I hope you are enjoying "Birdland." Here are the prompts for Tuesday.
1. Remember that for structuralist critics, people, animals, names, places, and events are all surface phenomena, or parole, that represent invisible organizing structure(s), or langue. What organizing structures lie behind the surface phenomena in "Birdland"?
2. Jonathan Culler would argue that the way you interpret "Birdland"--indeed any text--is determined by the langue, or underlying structure, of interpretation that you have learned. What rules or codes of interpretation influence the way you make meaning when reading Knight's story? To answer this well, you should not be analyzing the story itself, but rather the system, or structure of analysis, the rules and guidelines, that dictate your interpretation.
3. Which of Northrop Frye's mythoi does "Birdland" correspond to? Use specifics from the text in your answers.

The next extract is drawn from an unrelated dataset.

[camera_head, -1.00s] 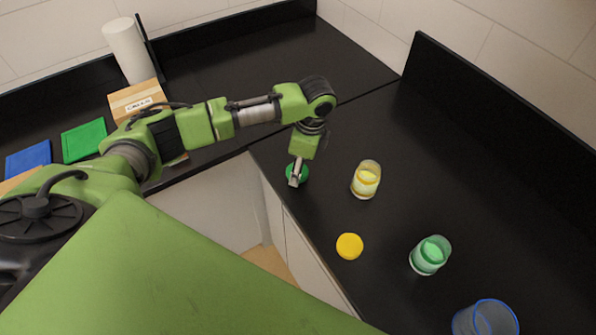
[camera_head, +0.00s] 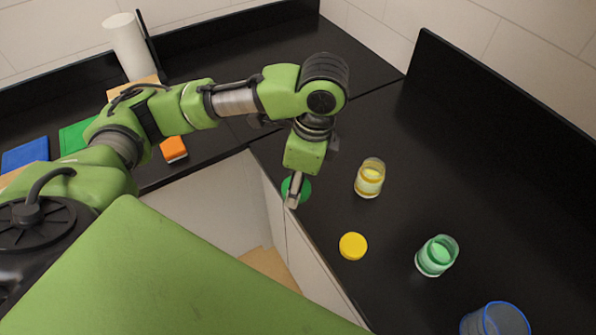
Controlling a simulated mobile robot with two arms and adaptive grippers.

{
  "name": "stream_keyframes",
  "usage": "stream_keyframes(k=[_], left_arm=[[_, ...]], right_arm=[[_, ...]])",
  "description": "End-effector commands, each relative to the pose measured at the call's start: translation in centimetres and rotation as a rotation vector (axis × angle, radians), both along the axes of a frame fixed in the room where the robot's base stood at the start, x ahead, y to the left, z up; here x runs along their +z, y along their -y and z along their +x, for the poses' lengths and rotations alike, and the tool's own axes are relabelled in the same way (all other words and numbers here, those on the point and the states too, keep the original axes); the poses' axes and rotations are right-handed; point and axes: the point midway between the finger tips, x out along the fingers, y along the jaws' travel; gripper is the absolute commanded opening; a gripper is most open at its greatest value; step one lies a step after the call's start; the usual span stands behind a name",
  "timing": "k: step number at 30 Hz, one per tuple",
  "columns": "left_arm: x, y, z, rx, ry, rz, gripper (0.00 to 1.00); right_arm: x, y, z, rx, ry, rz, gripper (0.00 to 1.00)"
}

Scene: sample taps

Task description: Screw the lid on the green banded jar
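The green banded jar (camera_head: 437,257) stands upright and open on the black counter, right of centre, with pale green contents. My left gripper (camera_head: 293,191) points down near the counter's front edge, well to the left of the jar. It appears shut on the green lid (camera_head: 302,186), which shows partly behind its fingers and looks raised off the counter. The fingers hide part of the lid. My right gripper is not in view.
A yellow banded jar (camera_head: 369,179), a yellow lid (camera_head: 353,246) and a blue-rimmed jar (camera_head: 496,321) stand on the same counter. Behind my arm are an orange block (camera_head: 173,149), a paper roll (camera_head: 128,45), a green mat (camera_head: 76,138) and a blue mat (camera_head: 25,155). A dark backsplash (camera_head: 500,120) bounds the right side.

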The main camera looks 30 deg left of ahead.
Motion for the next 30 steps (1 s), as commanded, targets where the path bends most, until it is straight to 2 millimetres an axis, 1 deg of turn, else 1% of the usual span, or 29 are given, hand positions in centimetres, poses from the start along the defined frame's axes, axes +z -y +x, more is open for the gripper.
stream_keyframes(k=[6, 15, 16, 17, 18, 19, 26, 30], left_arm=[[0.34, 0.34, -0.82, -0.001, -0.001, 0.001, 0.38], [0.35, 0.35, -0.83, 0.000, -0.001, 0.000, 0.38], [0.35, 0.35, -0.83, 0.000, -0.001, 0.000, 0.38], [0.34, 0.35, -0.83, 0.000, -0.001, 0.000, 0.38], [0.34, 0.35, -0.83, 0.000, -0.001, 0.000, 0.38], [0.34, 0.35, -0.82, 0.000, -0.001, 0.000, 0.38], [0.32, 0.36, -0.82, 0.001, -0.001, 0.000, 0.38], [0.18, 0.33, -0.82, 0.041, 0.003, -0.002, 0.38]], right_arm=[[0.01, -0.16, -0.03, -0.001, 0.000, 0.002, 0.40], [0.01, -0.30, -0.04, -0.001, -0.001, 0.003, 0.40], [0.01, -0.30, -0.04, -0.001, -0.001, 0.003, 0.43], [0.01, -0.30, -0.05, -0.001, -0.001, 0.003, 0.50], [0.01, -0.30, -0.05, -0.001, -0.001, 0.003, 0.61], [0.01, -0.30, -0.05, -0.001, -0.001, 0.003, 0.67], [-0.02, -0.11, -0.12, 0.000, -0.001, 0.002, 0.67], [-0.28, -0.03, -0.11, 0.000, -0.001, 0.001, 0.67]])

4. Which of Greimas's plot types are carried out by the actants in "Birdland"? What is the "grammar" of the story? Be specific in your answer.
5. What is the narrative structure of "Birdland"? Contractual? Performative? Disjunctive? Again, please use specifics.
6. Using either Frye's or Schole's Fictional Modes, discuss the character types in "Birdland." You might also want to address the power of the protagonist.
Thank you. I appreciate your good efforts on these responses. Just give one of them a shot, and we will try to illuminate structuralism more fully on Tuesday.